▶ **WHAT IS NEEDED**: Copy the listing verbatim, excluding any images found in it.
-- Start of GIVEN MATERIAL --
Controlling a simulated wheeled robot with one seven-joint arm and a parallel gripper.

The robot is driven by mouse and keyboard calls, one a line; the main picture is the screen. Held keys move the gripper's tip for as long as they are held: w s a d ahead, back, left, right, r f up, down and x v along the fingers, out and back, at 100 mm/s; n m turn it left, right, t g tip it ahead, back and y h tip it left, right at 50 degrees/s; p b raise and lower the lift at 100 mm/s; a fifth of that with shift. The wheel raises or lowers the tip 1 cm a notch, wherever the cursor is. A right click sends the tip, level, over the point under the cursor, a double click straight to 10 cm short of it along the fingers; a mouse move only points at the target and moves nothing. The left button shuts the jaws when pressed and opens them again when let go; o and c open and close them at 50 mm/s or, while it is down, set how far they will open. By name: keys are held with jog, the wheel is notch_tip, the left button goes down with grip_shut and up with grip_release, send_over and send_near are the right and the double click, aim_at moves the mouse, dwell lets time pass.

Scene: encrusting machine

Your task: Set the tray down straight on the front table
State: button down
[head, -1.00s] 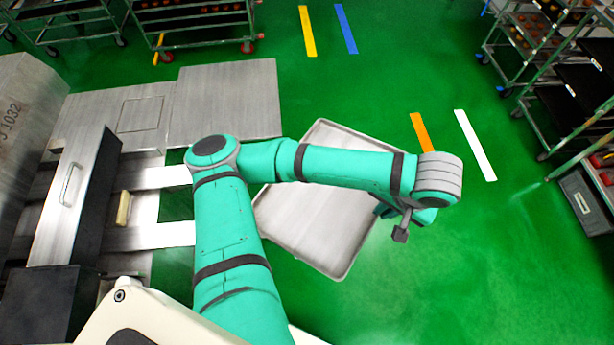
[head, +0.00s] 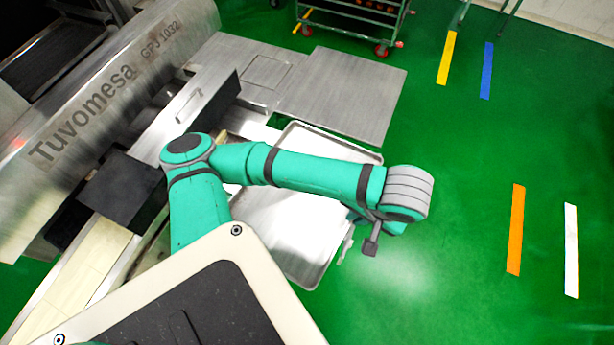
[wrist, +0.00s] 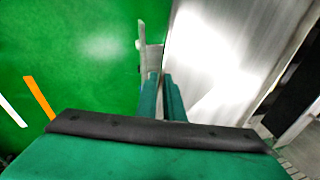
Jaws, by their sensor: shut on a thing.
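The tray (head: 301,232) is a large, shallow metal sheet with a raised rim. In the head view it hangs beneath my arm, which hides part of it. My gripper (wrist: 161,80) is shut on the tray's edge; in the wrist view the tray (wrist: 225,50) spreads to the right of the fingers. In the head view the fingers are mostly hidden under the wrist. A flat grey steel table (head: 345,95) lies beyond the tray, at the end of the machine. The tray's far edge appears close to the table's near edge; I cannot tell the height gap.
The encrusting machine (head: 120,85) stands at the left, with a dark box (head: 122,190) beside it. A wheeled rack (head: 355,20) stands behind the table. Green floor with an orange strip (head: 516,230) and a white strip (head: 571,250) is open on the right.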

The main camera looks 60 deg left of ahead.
-- End of GIVEN MATERIAL --
▶ **SOLUTION FOR THIS TASK**:
Controlling a simulated wheeled robot with one seven-joint arm and a parallel gripper.

The robot is driven by mouse and keyboard calls, one a line; the main picture is the screen. Held keys move the gripper's tip for as long as they are held: w s a d ahead, back, left, right, r f up, down and x v along the fingers, out and back, at 100 mm/s; n m turn it left, right, t g tip it ahead, back and y h tip it left, right at 50 degrees/s; p b raise and lower the lift at 100 mm/s; a fifth of that with shift. The wheel raises or lowers the tip 1 cm a notch, wherever the cursor is. A right click sends the tip, level, over the point under the cursor, a double click straight to 10 cm short of it along the fingers; a mouse move only points at the target and moves nothing. The left button shuts the jaws when pressed and opens them again when let go; o and c open and close them at 50 mm/s or, while it is down, set how far they will open. By name: keys are held with jog, the wheel is notch_tip, the left button goes down with grip_shut and up with grip_release, send_over and send_near are the right and the double click, aim_at moves the mouse, dwell lets time pass.

Scene: encrusting machine

Your task: Set the tray down straight on the front table
State: button down
[head, -1.00s] 
[head, +0.00s] 
[wrist, +0.00s] 
Jaws, by their sensor: shut on a thing.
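The tray (head: 301,232) is a large, shallow metal sheet with a raised rim. In the head view it hangs beneath my arm, which hides part of it. My gripper (wrist: 161,80) is shut on the tray's edge; in the wrist view the tray (wrist: 225,50) spreads to the right of the fingers. In the head view the fingers are mostly hidden under the wrist. A flat grey steel table (head: 345,95) lies beyond the tray, at the end of the machine. The tray's far edge appears close to the table's near edge; I cannot tell the height gap.
The encrusting machine (head: 120,85) stands at the left, with a dark box (head: 122,190) beside it. A wheeled rack (head: 355,20) stands behind the table. Green floor with an orange strip (head: 516,230) and a white strip (head: 571,250) is open on the right.

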The main camera looks 60 deg left of ahead.

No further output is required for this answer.